▶ _AIM OF THE EXERCISE_
Transcribe word for word the lines spanning the line with "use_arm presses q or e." through the end of the records.

▶ _RAW RECORDS_

────────────────

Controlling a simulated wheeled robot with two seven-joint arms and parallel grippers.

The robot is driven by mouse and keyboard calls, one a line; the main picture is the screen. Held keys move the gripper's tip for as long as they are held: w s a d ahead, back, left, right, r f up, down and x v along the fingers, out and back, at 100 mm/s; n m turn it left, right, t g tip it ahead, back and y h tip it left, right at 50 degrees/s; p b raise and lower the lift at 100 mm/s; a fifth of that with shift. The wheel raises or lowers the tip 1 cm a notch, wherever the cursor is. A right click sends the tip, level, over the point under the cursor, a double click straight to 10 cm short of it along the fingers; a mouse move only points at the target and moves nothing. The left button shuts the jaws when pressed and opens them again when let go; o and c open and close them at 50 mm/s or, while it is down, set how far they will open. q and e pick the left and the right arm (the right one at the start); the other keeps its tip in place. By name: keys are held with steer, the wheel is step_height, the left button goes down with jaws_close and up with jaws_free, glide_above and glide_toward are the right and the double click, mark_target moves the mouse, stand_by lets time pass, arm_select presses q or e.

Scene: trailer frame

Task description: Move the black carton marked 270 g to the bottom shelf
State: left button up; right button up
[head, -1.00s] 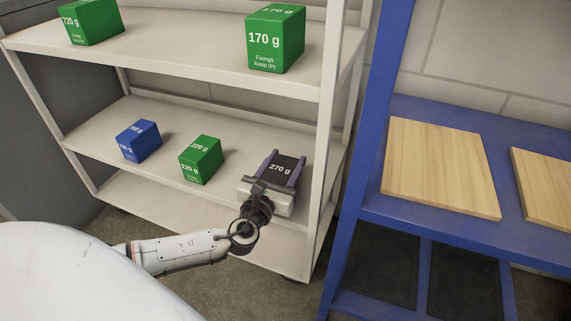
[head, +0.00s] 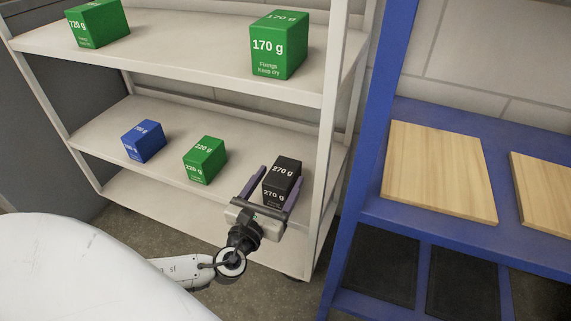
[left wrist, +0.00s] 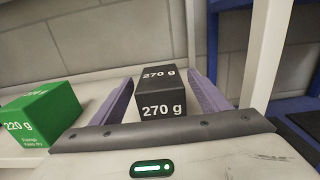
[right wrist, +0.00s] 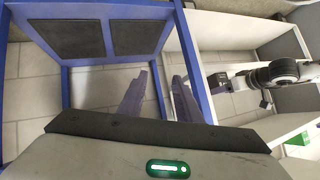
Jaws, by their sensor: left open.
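The black carton marked 270 g (head: 281,183) stands upright at the right end of the white rack's middle shelf (head: 165,166), near its front edge. It also shows in the left wrist view (left wrist: 161,105). My left gripper (head: 280,177) is open in front of it, one purple finger on each side, with gaps visible beside the carton in the left wrist view. The bottom shelf (head: 155,213) lies below; its visible part is bare, and my left arm hides some of it. My right gripper (right wrist: 162,75) is open and empty, away from the carton.
A green 220 g box (head: 203,160) and a blue box (head: 143,142) stand left of the carton. Green boxes stand on the top shelf, including one marked 170 g (head: 278,45). A white post and blue rack (head: 362,170) bound the right side.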

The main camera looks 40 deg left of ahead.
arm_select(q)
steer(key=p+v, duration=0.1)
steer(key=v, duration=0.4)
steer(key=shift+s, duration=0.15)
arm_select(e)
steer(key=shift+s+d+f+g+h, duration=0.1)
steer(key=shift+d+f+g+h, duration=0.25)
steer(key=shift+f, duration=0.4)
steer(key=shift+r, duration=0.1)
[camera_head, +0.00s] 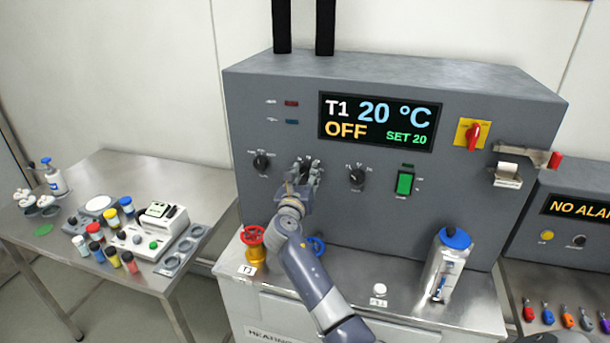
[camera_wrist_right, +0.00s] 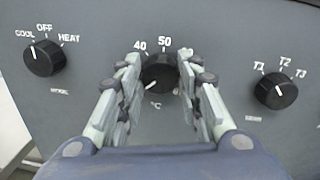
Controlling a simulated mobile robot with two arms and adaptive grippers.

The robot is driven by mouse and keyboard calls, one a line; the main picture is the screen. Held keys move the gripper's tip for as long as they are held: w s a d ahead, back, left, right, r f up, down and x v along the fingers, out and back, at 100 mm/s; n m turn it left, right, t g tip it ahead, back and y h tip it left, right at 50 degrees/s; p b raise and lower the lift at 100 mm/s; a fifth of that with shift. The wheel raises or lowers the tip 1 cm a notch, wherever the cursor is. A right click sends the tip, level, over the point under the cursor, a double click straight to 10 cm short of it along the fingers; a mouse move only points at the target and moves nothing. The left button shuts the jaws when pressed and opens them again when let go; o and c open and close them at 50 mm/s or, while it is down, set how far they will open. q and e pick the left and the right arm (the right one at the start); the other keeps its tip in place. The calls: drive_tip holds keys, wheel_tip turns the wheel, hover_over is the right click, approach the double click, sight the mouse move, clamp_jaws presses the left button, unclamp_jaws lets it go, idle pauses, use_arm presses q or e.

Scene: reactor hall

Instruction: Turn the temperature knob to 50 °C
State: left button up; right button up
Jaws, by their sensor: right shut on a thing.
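The temperature knob (camera_wrist_right: 158,74) is a black dial between my right gripper's two fingers in the right wrist view, with marks 40 and 50 above it and °C below. Its white pointer is turned to the lower left; the lower marks are hidden by the fingers. My right gripper (camera_wrist_right: 160,88) is shut on this knob. In the head view the right gripper (camera_head: 303,174) covers most of the knob on the grey panel. The display (camera_head: 378,122) reads T1 20 °C, OFF, SET 20. My left gripper is not in view.
The mode knob (camera_wrist_right: 44,58) stands left, pointing to COOL; the sensor knob (camera_wrist_right: 275,91) stands right, pointing to T1. A green switch (camera_head: 405,183) and a red-yellow switch (camera_head: 472,134) sit further right.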

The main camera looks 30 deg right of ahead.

────────────────

▶ _RESPONSE_
The robot is driven by mouse and keyboard calls, one a line; the main picture is the screen. Held keys move the gripper's tip for as long as they are held: w s a d ahead, back, left, right, r f up, down and x v along the fingers, out and back, at 100 mm/s; n m turn it left, right, t g tip it ahead, back and y h tip it left, right at 50 degrees/s; p b raise and lower the lift at 100 mm/s; a fifth of that with shift. The wheel raises or lowers the tip 1 cm a notch, wherever the cursor is. A right click sends the tip, level, over the point under the cursor, a double click straight to 10 cm short of it along the fingers; a mouse move only points at the target and moves nothing. The left button shuts the jaws when pressed and opens them again when let go; o and c open and close them at 50 mm/s or, while it is down, set how far they will open. q and e pick the left and the right arm (the right one at the start); the other keeps its tip in place. The calls: drive_tip holds keys, wheel_tip turns the wheel, hover_over is the right click, approach the double click, sight the mouse move, clamp_jaws presses the left button, unclamp_jaws lets it go, idle pauses, use_arm presses q or e.

Scene: reactor hall

Instruction: Turn the temperature knob to 50 °C
State: left button up; right button up
Jaws, by their sensor: right shut on a thing.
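The temperature knob (camera_wrist_right: 158,74) is a black dial between my right gripper's two fingers in the right wrist view, with marks 40 and 50 above it and °C below. Its white pointer is turned to the lower left; the lower marks are hidden by the fingers. My right gripper (camera_wrist_right: 160,88) is shut on this knob. In the head view the right gripper (camera_head: 303,174) covers most of the knob on the grey panel. The display (camera_head: 378,122) reads T1 20 °C, OFF, SET 20. My left gripper is not in view.
The mode knob (camera_wrist_right: 44,58) stands left, pointing to COOL; the sensor knob (camera_wrist_right: 275,91) stands right, pointing to T1. A green switch (camera_head: 405,183) and a red-yellow switch (camera_head: 472,134) sit further right.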

The main camera looks 30 deg right of ahead.

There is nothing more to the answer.